Core utility functions to work with Jupyter Notebooks.

nbtools.core.free_gpus(devices=None)[source]

Terminate all processes on gpu devices.

Parameters:: devices (iterable of ints) – Device indices to terminate processes. If None, than free all available gpus.

nbtools.core.get_available_gpus(n=1, min_free_memory=0.9, max_processes=2, verbose=False, raise_error=False, return_memory=False)[source]

Select n gpus from available and free devices.

Parameters:

n (int, str) –
- If 'max', then use maximum number of available devices.
- If int, then number of devices to select.
min_free_memory (int, float) –
- If int, minimum amount of free memory (in MB) on a device to consider it free.
- If float, minimum percentage of free memory.
max_processes (int) – Maximum amount of computed processes on a device to consider it free.
verbose (bool) – Whether to show individual device information.
raise_error (bool) – Whether to raise an exception if not enough devices are available.
return_memory (bool) – Whether to return memory available on each GPU.

Returns:

available_devices – List with available GPUs indices or dict of indices and 'available' and 'max' memory (in MB)

Return type:

list

nbtools.core.get_gpu_free_memory(index, ratio=True)[source]: Get free memory of a device (ratio or size in MB).

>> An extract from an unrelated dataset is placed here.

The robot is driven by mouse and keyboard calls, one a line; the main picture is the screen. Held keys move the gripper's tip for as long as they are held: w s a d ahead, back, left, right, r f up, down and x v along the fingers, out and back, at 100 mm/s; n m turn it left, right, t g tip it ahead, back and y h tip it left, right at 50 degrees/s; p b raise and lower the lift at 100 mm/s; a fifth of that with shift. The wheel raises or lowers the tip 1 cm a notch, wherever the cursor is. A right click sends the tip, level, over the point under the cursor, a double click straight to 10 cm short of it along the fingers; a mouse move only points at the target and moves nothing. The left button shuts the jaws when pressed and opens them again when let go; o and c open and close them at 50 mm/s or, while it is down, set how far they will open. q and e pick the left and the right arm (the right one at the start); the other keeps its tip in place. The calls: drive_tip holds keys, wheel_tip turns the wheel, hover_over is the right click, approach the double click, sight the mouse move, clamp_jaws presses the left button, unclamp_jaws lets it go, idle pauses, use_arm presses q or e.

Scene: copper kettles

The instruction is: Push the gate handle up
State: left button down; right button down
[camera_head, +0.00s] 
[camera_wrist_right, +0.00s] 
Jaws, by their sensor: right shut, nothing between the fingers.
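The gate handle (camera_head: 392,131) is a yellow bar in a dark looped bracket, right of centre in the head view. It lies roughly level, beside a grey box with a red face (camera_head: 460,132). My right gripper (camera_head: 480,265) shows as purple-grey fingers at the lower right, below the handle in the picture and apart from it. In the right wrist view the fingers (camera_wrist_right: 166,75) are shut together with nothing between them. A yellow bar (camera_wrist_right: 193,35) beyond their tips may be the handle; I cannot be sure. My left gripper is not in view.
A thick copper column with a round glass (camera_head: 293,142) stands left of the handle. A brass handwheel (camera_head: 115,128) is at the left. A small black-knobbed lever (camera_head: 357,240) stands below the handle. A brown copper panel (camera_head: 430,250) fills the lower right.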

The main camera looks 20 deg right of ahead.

nbtools.core.set_gpus(n=1, min_free_memory=0.9, max_processes=2, verbose=False, raise_error=False)[source]

Set the CUDA_VISIBLE_DEVICES variable to n available devices.

Parameters:

n (int, str) –
- If 'max', then use maximum number of available devices.
- If int, then number of devices to select.
min_free_memory (int, float) –
- If int, minimum amount of free memory (in MB) on a device to consider it free.
- If float, minimum percentage of free memory.
max_processes (int) – Maximum amount of computed processes on a device to consider it free.
verbose (bool or int) –
Whether to show individual device information.
- If 0 or False, then no information is displayed.
- If 1 or True, then display the value assigned to CUDA_VISIBLE_DEVICES variable.
- If 2, then display memory and process information for each device.
raise_error (bool) – Whether to raise an exception if not enough devices are available.

Returns:

devices – Indices of selected and reserved GPUs.

Return type:

list

Monitoring tools

class nbtools.nbstat.resource_inspector.ResourceInspector(formatter=None)[source]: A class to controll the process of gathering information about system resources into ResourceTables, merging them into views, and formatting into nice colored strings.